FangKC wrote: ↑Wed Apr 19, 2023 8:02 pm
It is needed because property owners get incentives deals approved and then sit on the property for years -- often for speculative reasons -- hoping to find another developer to buy the property using the pre-approved incentives as a marketing feature.
3 years to approval to open is hard to meet when it takes 2.5 years to build the project. Financing takes 6-12 months BUT happens after you get the incentive.
Maybe a timeline is good but 3 years doesn't seem realistic.
KCUR out here telling folks how to be an “incentives watchdog”. There has to be some entity that has a vested interest in stifling development at this point, right? The all too well known tag line of “the schools have missed out on MILLIONS of dollars” tells me they’re trying to conflate all incentives as detrimental, without effectively communicating what each incentive does.
I don't like the framing of it as 'Lost Revenue' instead of not gaining as much revenue as if there was no incentive. But then you have to ask if the project(s) would even happen without them which is a whole other thing.

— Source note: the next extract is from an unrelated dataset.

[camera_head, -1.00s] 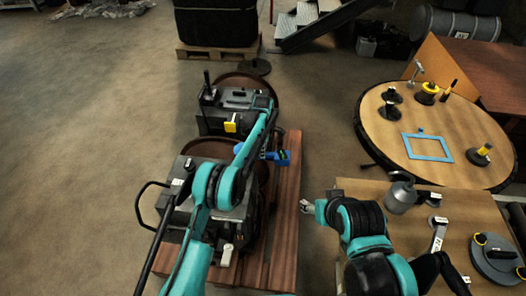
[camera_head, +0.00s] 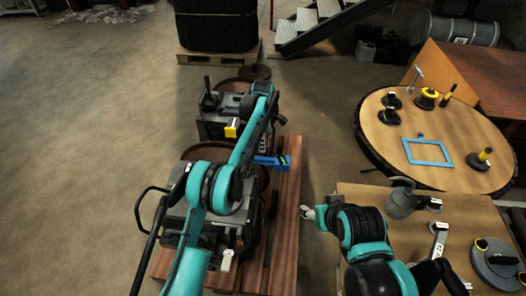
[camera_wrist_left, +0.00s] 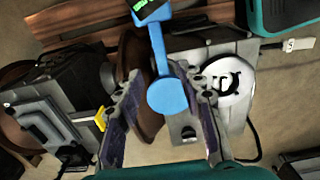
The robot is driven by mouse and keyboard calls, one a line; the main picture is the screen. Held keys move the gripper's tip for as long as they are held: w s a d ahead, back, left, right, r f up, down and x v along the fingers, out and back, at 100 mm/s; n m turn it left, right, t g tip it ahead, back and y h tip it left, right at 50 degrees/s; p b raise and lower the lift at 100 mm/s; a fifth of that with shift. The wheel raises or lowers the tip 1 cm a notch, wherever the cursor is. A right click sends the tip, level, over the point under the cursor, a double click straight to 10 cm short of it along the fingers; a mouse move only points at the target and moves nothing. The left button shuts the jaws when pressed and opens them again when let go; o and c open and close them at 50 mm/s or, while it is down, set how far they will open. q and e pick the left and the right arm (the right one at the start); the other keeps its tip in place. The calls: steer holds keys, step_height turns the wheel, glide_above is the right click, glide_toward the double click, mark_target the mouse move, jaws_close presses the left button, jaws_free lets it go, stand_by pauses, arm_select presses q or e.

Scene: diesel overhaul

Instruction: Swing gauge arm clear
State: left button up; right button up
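The blue gauge arm (camera_head: 266,160) with its dark, green-lit display (camera_head: 284,161) lies above the wooden boards beside the engine. In the left wrist view the gauge arm (camera_wrist_left: 159,50) runs from the display at the top down to a round blue end (camera_wrist_left: 167,97). My left gripper (camera_wrist_left: 165,125) is open, a finger on each side of that round end, with gaps visible. In the head view my left gripper (camera_head: 264,145) is partly hidden by its dark links. My right gripper (camera_head: 306,212) is small, over the floor at the bench edge; its opening is unclear.
Grey machine blocks (camera_head: 215,225) with black handles stand on the boards (camera_head: 287,215). A yellow part (camera_head: 231,128) sits on the far block. At right are a round table (camera_head: 440,125) with tools and a blue frame, and a bench (camera_head: 350,187). Open floor lies left.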

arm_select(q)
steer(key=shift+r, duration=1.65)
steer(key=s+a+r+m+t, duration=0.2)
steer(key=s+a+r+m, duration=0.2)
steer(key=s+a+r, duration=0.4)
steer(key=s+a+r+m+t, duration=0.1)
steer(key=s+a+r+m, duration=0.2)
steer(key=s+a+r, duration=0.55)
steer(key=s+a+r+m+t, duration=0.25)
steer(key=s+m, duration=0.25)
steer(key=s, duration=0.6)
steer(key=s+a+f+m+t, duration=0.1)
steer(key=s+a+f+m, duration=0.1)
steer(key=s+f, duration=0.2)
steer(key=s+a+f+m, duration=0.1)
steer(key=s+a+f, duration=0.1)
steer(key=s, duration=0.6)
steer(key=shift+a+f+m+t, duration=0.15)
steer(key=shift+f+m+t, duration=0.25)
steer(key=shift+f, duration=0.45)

I like how the Biz Journal has started including post incentive revenue breakdowns like this:
The incentives are valued around $2 million. Affected taxing jurisdictions such as Kansas City Public Schools, which did not oppose MCM's public financing request, are expected to receive $700,000 over 10 years and $4.7 million over 25 years, according to agency documents. The developer said the incentives will help offset costs from refurbishing the long-vacant building, the top two floors of which suffered significant fire damage years ago.